Tired!

Hello everyone!  Sorry I've been so quiet for so long.  Just had an email from Richard Naylor, asking me if I was ill or just busy, which prompted me to dash off this quick update.

After almost three years solid painting and what must be a couple of thousand finished figures (I'm not going to try to count them!), I'm a bit tired of painting.  I need a break.  I'm sure I'll come back to it - I always do - but I need a break, and to do something different.  The question is what?

Right now, I'm working on some (very simple) terrain boards for the demo I'm putting on at Partizan in May.  I don't have enough storage space for the conventional polystyrene boards, but thanks to Mick from Curtey's Miniatures, I'm having a god at some really thin ones - from 3mm MDF.  The only 'problem' is a propensity to warp (which doesn't come as a surprise), though this can be counteracted, so my first 'experimental' board shows, by treating each side the same way, and allowing them to dry in between.   The actually turn out remarkably flat.  The only trouble is that you have to wait 24 hours or so for one side to dry, then turn over, 'treat' the other side, and then wait 24 hours... And so on.  If anyone ever tells you that watching paint dry would be more interesting than watching cricket...  Believe me when I tell you they ain't telling the truth!!!

My rules, AVGVSTVS to AVRELIAN, have reached a sort of Impasse - waiting on Rich Clarke and I to finish our (slightly awkward) on-line game.  We're both busy, so progress is glacial.  And then, doubtless, there'll be questions, answers, corrections, improvements, etc.  All of which are probably a good thing, but I want to get on and get them out there!!!!

I've been thinking about medieval warfare, and why none of the current crop of ancient/medieval rules seem to 'work' particularly well.  I think I may be reaching some tentative conclusions.  Firstly, the rules we have are predicated upon the necessity for battlefield manoeuvre as the main means of gaining an advantage.  Naturally people playing medieval wargames tend to play the games within the rules, with lots of manoeuvre, with the result that the games don't really resemble medieval battles very much.

I'm thinking here about 'early medieval' (i.e. what we'd have called the Dark Ages) and 'Late' medieval (i.e.

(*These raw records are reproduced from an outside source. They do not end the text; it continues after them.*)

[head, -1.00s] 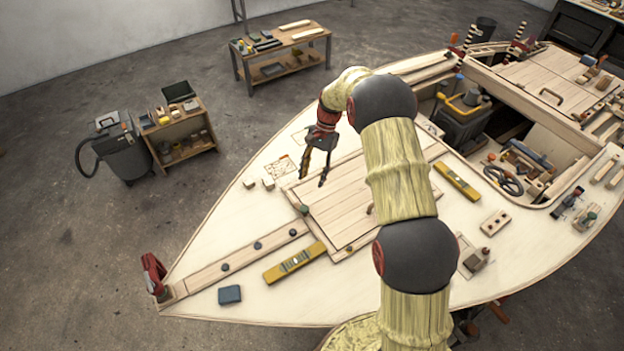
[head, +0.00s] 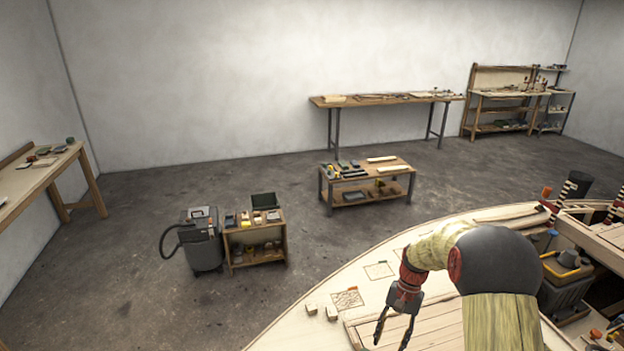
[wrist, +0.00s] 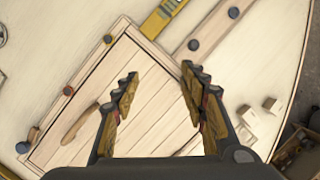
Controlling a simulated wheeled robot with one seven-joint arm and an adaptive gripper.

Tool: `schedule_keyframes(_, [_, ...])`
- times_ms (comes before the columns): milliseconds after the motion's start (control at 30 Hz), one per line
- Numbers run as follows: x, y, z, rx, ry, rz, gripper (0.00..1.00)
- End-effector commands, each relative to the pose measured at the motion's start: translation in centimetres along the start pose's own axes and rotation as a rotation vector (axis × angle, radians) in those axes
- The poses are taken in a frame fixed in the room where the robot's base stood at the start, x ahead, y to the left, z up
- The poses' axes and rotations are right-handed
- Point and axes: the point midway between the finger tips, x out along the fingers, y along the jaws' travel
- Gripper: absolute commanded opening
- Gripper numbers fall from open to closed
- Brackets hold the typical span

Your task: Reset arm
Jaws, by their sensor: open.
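My arm reaches in from the lower right of the head view, with a black joint and a pale yellow link sleeve. My gripper (head: 394,331) hangs pointing down over the pale plywood deck. Its two fingers are apart and nothing is between them. In the wrist view, my gripper (wrist: 160,92) shows its yellow-and-black fingers spread over a planked hatch panel (wrist: 150,85). The fingers appear above the panel, not touching it. A wooden handle (wrist: 80,124) lies on the panel, left of the fingers.
Small wooden blocks (wrist: 262,112) sit on the deck right of my gripper. A yellow level (wrist: 160,18) lies at the top of the wrist view. A shop vacuum (head: 203,240), a small shelf cart (head: 255,240) and a low workbench (head: 366,182) stand on the open floor beyond the hull.

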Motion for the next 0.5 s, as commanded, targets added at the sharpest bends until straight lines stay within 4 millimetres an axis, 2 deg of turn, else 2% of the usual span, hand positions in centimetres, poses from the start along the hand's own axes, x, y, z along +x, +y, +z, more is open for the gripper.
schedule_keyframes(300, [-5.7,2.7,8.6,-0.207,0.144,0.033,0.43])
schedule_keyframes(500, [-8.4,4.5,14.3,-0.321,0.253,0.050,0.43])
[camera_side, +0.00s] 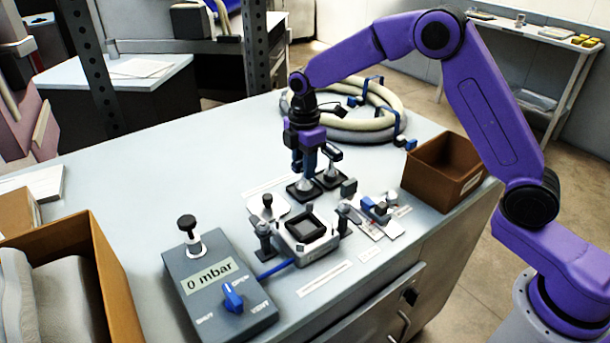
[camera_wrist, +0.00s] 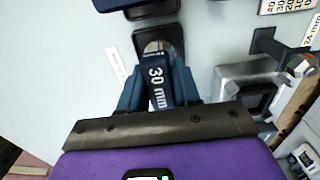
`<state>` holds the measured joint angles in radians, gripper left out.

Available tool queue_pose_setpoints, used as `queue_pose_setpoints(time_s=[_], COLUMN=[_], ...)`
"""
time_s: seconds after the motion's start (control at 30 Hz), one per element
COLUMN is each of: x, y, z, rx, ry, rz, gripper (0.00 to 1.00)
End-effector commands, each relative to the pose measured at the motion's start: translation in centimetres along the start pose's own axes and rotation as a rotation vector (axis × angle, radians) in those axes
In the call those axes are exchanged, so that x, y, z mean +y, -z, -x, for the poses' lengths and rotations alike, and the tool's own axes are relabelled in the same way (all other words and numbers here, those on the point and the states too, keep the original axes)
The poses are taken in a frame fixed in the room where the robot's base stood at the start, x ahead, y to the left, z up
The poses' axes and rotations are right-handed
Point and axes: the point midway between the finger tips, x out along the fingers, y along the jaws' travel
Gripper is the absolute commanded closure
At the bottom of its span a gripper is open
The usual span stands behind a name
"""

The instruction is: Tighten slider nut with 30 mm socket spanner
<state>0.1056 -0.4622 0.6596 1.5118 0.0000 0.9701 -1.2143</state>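My gripper (camera_side: 305,165) points down over the left of two black stands in the side view. In the wrist view my gripper (camera_wrist: 158,85) has its blue fingers against both sides of a dark blue handle marked "30 mm", the 30 mm socket spanner (camera_wrist: 157,90). No gap shows between fingers and handle. Its metal lower end (camera_side: 304,187) is at the black base, and I cannot tell whether it is lifted. A metal hex head (camera_wrist: 302,66) shows beside a "24 mm" label at the right. I cannot tell which fastener is the slider nut.
A second tool (camera_side: 330,165) stands close right of my gripper. A fixture with a black square frame (camera_side: 303,228) is in front, with black posts around it. A grey pressure box (camera_side: 222,285) reads 0 mbar. A brown bin (camera_side: 445,170) and coiled hose (camera_side: 345,132) lie beyond.

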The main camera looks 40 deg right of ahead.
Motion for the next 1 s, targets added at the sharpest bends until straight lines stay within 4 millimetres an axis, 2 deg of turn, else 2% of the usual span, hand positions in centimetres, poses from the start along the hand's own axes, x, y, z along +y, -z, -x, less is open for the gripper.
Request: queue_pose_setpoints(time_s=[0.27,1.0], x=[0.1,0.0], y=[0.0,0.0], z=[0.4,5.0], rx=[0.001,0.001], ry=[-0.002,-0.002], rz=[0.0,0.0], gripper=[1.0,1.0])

Wars of the Roses etc.), rather than high medieval, or the Crusades, where things seem to have been more fluid and 'interesting' from a manoeuvre point of view - perhaps because of the nature of the enemy, and because early and late are when the foot-soldier reigned supreme, as opposed to the middle, when it seems to be largely about the mounted knight.

Manoeuvre to gain advantage was not a feature of EM warfare at all - what counted, in leadership terms, was who could win the 'toe-to-toe' struggle between the shieldwalls - so leadership/generalship had a whole different set of requirements - the ability to fight, and to inspire those around you to fight being paramount.

Late medieval warfare isn't much different - there could be a little manoeuvre, but it seems to me that often any manoeuvre that did happen was largely trying to correct an error in deployment of one of the three 'wards' or 'battles' - very rarely, one of these errors might result in a battle attacking the flank of another, but I don't think it was often deliberate. Again, largely what counts is how the leaders act once push comes to shove.